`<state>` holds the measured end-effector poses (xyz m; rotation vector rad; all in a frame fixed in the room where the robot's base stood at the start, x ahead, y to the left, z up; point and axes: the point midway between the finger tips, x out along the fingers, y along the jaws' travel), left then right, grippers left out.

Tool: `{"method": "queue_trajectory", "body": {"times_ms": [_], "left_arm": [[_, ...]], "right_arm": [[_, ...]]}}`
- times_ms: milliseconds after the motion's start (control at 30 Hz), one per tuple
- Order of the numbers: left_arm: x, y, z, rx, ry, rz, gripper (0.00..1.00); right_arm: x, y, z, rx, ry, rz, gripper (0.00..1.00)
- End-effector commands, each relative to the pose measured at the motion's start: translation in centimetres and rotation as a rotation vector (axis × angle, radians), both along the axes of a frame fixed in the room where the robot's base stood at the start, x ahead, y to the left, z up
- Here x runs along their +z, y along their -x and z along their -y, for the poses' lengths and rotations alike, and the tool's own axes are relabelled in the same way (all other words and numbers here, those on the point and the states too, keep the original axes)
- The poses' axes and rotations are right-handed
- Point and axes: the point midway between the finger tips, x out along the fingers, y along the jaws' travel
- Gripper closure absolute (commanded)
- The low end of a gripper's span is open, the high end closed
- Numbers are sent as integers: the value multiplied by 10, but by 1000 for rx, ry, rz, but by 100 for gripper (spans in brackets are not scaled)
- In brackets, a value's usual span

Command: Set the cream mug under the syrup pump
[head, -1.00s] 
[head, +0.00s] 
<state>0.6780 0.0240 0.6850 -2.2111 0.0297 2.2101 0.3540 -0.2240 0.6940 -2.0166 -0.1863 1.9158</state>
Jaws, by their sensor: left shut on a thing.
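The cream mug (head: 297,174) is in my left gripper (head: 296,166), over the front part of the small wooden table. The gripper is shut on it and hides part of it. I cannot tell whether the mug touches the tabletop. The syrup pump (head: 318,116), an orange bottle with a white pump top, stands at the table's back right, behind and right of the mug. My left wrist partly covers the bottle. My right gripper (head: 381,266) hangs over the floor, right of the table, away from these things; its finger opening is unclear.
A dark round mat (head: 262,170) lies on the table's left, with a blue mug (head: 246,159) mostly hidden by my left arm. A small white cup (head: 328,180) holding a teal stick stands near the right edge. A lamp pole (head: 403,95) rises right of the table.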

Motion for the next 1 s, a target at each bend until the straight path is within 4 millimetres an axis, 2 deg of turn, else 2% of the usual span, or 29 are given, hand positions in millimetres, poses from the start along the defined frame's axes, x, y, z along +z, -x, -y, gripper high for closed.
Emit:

Description of the task => Pick each line holding the word "brackets" out of the data and copy it.

Solution to this exercise =>
- Numbers are sent as integers: the value multiplied by 10, but by 1000 for rx, ry, rz, but by 100 for gripper (spans in brackets are not scaled)
- In brackets, a value's usual span

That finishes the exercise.